## TASK REQUIREMENTS
Using the records that appear below, write out exactly the lines from the one with "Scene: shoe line" through the one with "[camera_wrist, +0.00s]", keeping both end lines.

━━ RECORDS PROVIDED

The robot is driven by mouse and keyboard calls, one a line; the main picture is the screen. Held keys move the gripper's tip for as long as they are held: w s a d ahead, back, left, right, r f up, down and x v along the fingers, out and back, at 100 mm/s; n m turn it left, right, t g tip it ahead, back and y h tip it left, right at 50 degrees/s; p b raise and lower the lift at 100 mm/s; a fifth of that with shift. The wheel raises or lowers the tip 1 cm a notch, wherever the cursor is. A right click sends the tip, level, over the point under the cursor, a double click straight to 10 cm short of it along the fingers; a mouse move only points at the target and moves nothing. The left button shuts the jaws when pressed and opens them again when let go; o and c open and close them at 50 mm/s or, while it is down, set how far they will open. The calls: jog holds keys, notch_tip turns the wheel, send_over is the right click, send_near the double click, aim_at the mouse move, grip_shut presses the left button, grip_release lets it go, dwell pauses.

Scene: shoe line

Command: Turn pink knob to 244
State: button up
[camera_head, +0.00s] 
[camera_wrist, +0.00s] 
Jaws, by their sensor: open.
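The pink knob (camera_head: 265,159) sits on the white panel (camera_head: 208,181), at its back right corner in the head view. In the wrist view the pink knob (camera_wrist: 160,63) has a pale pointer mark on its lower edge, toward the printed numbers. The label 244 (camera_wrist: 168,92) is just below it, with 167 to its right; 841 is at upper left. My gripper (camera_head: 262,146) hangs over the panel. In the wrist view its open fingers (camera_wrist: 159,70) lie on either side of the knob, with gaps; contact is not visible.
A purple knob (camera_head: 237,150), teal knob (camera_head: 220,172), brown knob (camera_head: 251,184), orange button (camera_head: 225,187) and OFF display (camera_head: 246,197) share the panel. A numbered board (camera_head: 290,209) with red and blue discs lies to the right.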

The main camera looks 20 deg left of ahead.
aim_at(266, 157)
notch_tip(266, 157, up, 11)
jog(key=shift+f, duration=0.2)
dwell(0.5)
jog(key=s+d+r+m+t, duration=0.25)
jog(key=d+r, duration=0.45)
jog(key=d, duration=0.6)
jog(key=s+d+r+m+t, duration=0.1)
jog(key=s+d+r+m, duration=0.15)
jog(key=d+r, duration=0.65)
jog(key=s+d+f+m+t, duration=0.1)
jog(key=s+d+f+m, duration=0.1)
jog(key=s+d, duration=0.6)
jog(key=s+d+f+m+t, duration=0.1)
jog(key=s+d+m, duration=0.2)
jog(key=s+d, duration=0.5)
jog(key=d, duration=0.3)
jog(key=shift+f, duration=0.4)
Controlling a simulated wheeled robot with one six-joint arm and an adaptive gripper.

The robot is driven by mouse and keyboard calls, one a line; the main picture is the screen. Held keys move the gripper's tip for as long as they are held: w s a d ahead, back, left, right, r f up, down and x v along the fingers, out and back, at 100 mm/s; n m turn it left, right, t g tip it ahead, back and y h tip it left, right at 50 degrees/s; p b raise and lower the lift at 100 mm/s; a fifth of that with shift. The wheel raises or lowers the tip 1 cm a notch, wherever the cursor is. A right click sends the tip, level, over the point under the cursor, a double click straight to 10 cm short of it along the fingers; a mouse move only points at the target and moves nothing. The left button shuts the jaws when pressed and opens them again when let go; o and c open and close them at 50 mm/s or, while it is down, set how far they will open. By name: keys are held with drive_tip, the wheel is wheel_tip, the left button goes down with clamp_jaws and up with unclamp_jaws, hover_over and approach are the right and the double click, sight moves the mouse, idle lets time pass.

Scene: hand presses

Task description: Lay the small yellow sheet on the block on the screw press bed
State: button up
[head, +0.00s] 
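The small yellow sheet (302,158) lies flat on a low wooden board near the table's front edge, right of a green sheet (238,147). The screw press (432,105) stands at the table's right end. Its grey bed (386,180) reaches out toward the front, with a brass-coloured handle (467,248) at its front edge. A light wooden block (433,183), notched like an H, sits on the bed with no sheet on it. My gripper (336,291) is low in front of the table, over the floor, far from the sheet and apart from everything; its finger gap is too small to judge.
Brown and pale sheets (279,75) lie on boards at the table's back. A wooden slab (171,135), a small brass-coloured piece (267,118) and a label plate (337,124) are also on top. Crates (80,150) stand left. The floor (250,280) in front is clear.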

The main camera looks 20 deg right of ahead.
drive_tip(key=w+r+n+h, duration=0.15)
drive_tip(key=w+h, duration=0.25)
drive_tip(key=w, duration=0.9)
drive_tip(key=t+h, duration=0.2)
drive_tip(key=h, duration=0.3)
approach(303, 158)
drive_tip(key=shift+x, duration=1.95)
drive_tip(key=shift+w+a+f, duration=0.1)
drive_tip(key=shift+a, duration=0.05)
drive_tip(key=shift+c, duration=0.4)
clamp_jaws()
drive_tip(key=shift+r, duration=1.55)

━━━━

## THE ANSWER
Scene: shoe line

Command: Turn pink knob to 244
State: button up
[camera_head, +0.00s] 
[camera_wrist, +0.00s] 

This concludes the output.